RUSSIAN President Vladimir Putin has this week hosted an interesting conference in the Black Sea resort of Sochi, to which he invited 44 presidents and prime ministers from all over Africa. The two-day gathering draws together the threads that Putin has been laying out in recent years by hosting individual African heads of state in Moscow.
Amidst the normal statements about goodwill and mutual benefit, the noises coming out of the conference focused on trade. Russia has indeed doubled its exports to African countries in the last four years. However its $20 billion of Africa sales stands in stark contrast to the $204 billion China recorded last year. The US, EU and India are also way ahead of Russian exports to the continent and even the United Arab Emirates earned more from Africa than Moscow in 2018. While Russian business would love to sell more into Africa, the country is not renowned for its consumer goods and high technology. However, it has always been successful selling armaments, to the extent that throughout Africa, the Kalashnikov AK47 is virtually ubiquitous, both in the hands of security forces and terrorists, such as Boko Haram, Nigerian franchise of Daesh (the self-proclaimed IS). African states might also be customers for Russian oil and refined products.

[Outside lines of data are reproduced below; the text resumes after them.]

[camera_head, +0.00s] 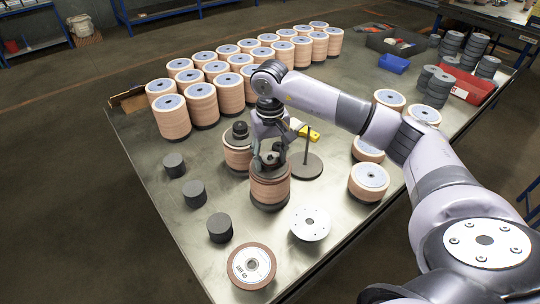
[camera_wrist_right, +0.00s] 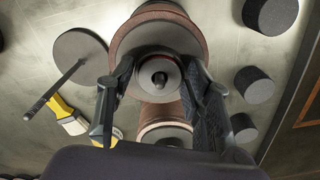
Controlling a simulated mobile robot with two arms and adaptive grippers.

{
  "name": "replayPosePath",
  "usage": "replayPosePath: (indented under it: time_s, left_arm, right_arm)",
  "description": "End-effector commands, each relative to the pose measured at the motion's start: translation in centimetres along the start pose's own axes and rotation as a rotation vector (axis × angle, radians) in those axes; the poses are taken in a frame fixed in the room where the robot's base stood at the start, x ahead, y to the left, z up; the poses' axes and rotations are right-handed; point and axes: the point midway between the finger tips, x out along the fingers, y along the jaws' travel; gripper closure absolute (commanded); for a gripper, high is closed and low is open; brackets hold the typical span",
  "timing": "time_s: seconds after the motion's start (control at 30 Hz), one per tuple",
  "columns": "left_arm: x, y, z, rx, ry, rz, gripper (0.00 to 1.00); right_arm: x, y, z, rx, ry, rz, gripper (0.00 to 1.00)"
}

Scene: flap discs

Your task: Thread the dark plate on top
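My right gripper (camera_head: 272,160) is low over a brown flap-disc stack (camera_head: 269,188) near the middle of the table. In the right wrist view its fingers (camera_wrist_right: 158,82) lie on both sides of a dark round plate (camera_wrist_right: 144,74) and seem to grip it. A round pin end shows in the plate's centre. The brown stack (camera_wrist_right: 125,40) appears just below the plate; whether they touch is unclear. Behind it stands another flap-disc stack (camera_head: 237,158) with a dark knob on top; a stack also shows lower in the wrist view (camera_wrist_right: 163,128). My left gripper is out of view.
A round base with an upright rod (camera_head: 306,168) stands to the right, near a yellow-handled tool (camera_head: 310,134). Several black cylinders (camera_head: 194,194) line the left. A pale plate (camera_head: 310,224) and a flap disc (camera_head: 251,266) lie in front. Rows of stacks (camera_head: 202,105) fill the back.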

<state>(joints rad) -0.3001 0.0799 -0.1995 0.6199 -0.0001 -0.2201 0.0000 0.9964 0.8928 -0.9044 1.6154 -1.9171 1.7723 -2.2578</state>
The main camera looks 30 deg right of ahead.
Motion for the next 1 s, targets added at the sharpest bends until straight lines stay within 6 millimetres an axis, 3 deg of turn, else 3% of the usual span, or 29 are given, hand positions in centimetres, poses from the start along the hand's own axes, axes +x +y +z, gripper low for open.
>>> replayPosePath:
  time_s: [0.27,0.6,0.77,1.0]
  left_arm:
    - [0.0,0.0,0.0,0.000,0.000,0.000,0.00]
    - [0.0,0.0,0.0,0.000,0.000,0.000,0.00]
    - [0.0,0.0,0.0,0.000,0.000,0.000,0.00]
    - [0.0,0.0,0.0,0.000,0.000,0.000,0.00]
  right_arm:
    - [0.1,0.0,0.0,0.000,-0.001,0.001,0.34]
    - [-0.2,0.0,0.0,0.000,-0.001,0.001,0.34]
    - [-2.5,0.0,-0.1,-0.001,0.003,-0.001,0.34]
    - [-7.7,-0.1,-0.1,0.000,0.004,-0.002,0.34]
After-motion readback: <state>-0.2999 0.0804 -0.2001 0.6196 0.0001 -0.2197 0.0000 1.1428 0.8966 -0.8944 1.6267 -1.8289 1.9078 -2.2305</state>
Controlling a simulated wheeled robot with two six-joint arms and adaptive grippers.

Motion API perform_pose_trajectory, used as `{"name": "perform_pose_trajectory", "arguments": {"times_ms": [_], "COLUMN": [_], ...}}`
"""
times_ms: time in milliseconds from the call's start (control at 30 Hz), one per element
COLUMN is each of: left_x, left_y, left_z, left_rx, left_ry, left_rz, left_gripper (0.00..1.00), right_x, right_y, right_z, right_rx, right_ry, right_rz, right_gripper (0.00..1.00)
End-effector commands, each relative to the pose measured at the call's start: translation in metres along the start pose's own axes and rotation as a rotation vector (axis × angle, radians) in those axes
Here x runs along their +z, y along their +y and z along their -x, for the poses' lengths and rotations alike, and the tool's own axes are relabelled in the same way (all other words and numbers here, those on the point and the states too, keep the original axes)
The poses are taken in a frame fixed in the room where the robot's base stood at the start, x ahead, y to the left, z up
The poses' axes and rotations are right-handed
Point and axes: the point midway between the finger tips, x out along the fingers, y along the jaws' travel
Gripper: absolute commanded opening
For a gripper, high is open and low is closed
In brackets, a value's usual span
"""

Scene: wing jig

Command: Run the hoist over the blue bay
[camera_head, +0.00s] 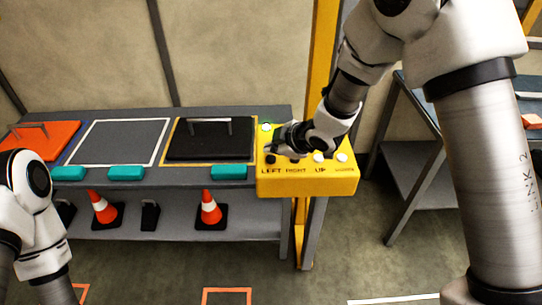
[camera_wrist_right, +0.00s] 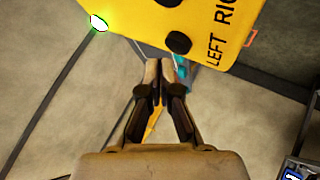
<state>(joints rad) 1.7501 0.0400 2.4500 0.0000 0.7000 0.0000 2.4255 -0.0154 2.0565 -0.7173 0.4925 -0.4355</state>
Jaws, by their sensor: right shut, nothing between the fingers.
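The yellow control box (camera_head: 305,181) carries the labels LEFT, RIGHT, UP and a fourth I cannot read. Its LEFT button (camera_wrist_right: 178,42) is black, and a second black button (camera_wrist_right: 168,2) shows beside RIGHT. The UP button (camera_head: 318,157) is white. My right gripper (camera_wrist_right: 160,66) is shut and empty, its tips close to the LEFT button; I cannot tell whether they touch. A blue edge (camera_head: 72,147) shows beside the orange panel (camera_head: 45,137), which covers most of that bay. The hoist is not recognisable in view. My left gripper is out of view.
A bare white-outlined bay (camera_head: 118,141) and a black panel (camera_head: 208,139) in a yellow-outlined bay share the bench. A green light (camera_head: 266,126) is lit on the box. Traffic cones (camera_head: 208,208) stand on the shelf below. A yellow post (camera_head: 323,60) rises behind.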

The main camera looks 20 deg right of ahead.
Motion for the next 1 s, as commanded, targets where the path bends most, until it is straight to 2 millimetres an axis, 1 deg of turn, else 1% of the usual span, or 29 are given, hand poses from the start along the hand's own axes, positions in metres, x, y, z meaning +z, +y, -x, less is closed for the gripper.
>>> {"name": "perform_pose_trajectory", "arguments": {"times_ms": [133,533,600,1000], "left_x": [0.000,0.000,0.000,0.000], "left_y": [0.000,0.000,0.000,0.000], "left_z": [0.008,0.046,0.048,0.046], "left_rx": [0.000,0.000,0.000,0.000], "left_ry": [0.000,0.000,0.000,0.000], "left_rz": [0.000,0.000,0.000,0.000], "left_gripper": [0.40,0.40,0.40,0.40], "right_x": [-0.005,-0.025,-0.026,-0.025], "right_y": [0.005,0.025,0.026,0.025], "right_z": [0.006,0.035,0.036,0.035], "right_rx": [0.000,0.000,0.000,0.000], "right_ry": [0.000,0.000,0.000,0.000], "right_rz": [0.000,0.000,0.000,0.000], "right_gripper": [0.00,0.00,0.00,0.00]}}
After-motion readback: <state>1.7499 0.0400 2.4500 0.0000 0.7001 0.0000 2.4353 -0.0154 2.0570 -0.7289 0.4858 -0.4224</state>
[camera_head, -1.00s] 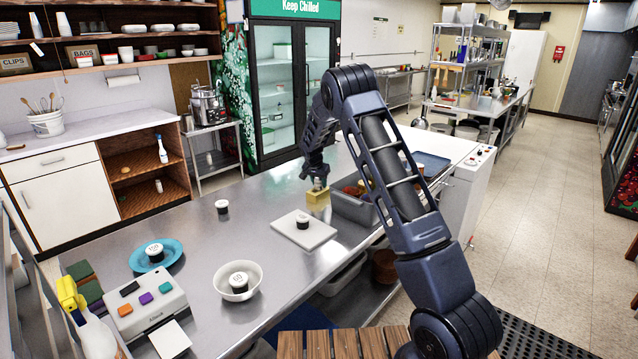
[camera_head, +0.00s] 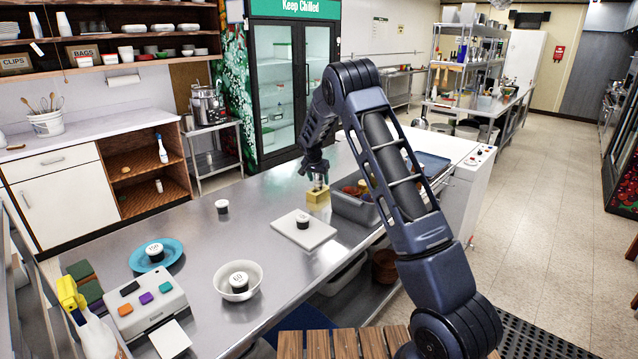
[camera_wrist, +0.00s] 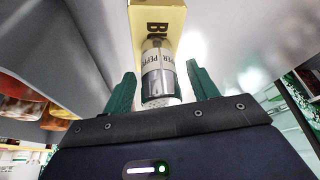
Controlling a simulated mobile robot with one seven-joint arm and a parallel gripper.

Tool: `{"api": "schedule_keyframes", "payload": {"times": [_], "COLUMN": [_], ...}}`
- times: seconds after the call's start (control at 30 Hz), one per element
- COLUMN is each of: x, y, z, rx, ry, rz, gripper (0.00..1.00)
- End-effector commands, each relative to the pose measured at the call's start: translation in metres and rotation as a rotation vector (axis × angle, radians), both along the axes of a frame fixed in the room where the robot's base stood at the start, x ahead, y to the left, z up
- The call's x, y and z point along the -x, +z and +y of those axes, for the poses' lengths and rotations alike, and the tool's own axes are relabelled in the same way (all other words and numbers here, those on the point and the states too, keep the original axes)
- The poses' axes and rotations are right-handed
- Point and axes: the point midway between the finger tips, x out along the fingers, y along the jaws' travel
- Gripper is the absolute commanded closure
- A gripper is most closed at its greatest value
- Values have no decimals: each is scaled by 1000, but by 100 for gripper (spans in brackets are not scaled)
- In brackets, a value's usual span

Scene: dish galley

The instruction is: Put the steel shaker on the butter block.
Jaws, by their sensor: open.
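The yellow butter block (camera_head: 318,199) stands on the steel counter beside the grey bin. The steel shaker (camera_head: 318,185) stands on top of it and looks upright; it is small in the head view. In the wrist view the shaker (camera_wrist: 158,75), with a PEPPER label, shows against the butter block (camera_wrist: 157,16). My gripper (camera_head: 314,172) is just above the shaker. In the wrist view its green fingers (camera_wrist: 158,88) are spread on both sides of the shaker, with gaps between.
A white board (camera_head: 303,230) with a dark-lidded jar lies in front of the block. A grey bin (camera_head: 357,211) of food stands close on the right. A blue plate (camera_head: 137,263) and a white bowl (camera_head: 222,284) are nearer.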

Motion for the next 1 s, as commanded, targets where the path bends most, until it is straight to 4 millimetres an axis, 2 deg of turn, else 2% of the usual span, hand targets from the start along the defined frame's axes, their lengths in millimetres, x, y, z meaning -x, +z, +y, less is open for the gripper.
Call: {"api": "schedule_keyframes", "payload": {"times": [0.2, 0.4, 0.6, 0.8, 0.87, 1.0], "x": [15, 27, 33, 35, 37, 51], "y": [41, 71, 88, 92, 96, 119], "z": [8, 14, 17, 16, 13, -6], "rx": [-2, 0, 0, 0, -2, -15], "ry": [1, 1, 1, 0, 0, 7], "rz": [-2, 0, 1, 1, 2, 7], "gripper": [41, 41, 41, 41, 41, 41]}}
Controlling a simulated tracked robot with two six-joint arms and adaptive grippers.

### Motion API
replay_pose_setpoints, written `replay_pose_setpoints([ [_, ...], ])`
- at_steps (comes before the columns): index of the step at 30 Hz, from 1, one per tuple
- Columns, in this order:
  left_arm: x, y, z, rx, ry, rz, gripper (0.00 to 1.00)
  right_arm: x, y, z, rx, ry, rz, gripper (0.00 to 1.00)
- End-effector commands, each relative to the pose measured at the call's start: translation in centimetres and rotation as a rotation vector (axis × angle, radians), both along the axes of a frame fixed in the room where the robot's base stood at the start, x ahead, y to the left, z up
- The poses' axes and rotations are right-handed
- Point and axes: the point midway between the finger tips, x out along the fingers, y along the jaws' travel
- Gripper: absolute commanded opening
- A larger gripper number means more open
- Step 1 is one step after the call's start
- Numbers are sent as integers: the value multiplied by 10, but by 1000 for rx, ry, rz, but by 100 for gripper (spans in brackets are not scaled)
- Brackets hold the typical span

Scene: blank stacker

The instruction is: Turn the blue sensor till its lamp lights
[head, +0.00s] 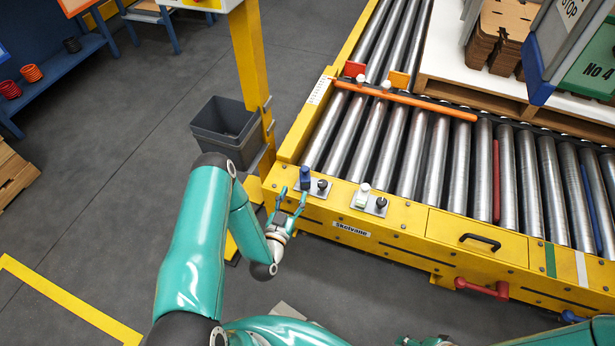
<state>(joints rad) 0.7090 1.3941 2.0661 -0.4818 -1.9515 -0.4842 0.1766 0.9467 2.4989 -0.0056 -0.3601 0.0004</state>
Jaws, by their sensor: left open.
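The blue sensor (305,174) stands upright on a small grey plate at the left corner of the yellow conveyor frame, beside a small black knob-like part (322,185). I cannot make out a lit lamp on it. My left gripper (293,197) is open and empty, just in front and slightly left of the blue sensor. Its fingers point up toward the sensor, and I see no clear contact.
A whitish sensor (363,194) sits on a second plate to the right. An orange bar (405,100) crosses the rollers. A drawer with a black handle (480,242) and a red handle (484,288) are on the frame's front. A grey bin (226,128) stands left of the yellow post.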

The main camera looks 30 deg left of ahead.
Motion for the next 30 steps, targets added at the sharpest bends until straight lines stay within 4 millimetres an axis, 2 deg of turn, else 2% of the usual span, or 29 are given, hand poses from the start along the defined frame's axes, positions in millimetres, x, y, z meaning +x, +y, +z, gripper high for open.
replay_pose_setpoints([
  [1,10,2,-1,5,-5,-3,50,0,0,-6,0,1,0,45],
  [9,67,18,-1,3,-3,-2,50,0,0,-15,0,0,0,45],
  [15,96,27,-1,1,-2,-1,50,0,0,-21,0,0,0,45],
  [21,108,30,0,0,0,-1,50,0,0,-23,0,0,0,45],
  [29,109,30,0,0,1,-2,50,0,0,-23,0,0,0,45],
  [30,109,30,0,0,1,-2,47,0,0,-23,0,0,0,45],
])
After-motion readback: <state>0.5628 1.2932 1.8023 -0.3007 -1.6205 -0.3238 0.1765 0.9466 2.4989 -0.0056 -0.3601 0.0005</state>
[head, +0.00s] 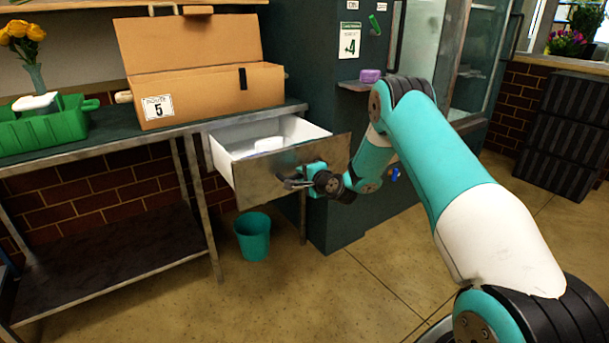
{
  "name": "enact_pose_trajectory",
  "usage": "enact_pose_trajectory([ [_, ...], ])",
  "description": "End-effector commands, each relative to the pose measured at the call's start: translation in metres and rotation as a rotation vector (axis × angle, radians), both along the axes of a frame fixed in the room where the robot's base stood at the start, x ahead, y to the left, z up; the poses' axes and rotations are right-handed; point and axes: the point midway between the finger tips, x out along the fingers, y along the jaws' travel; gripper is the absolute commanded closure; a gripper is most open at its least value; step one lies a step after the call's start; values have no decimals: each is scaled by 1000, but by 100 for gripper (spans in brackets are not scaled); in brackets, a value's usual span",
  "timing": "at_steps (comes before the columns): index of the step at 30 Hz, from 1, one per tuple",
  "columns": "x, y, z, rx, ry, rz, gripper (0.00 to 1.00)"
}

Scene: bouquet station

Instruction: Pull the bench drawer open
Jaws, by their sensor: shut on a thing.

But clearly it is not really trade that underpins the Russian president’s African hearts and minds campaign. Putin’s real interest is geopolitical. And in this he is looking in two directions. Despite Moscow’s current amity with Beijing, they are essentially rivals. China’s massive economic power dwarfs that of Russia. On paper, its armed forces are more than a match for those of Moscow. But in terms of military confrontation, the Kremlin and the White House are glowering with each other. Despite Washington’s brinkmanship with the reefs and rocks that Beijing has expanded and militarized in the South China Sea, in defiance of international law, presidents Trump and Xi are currently at odds over trade rather than the projection of military power.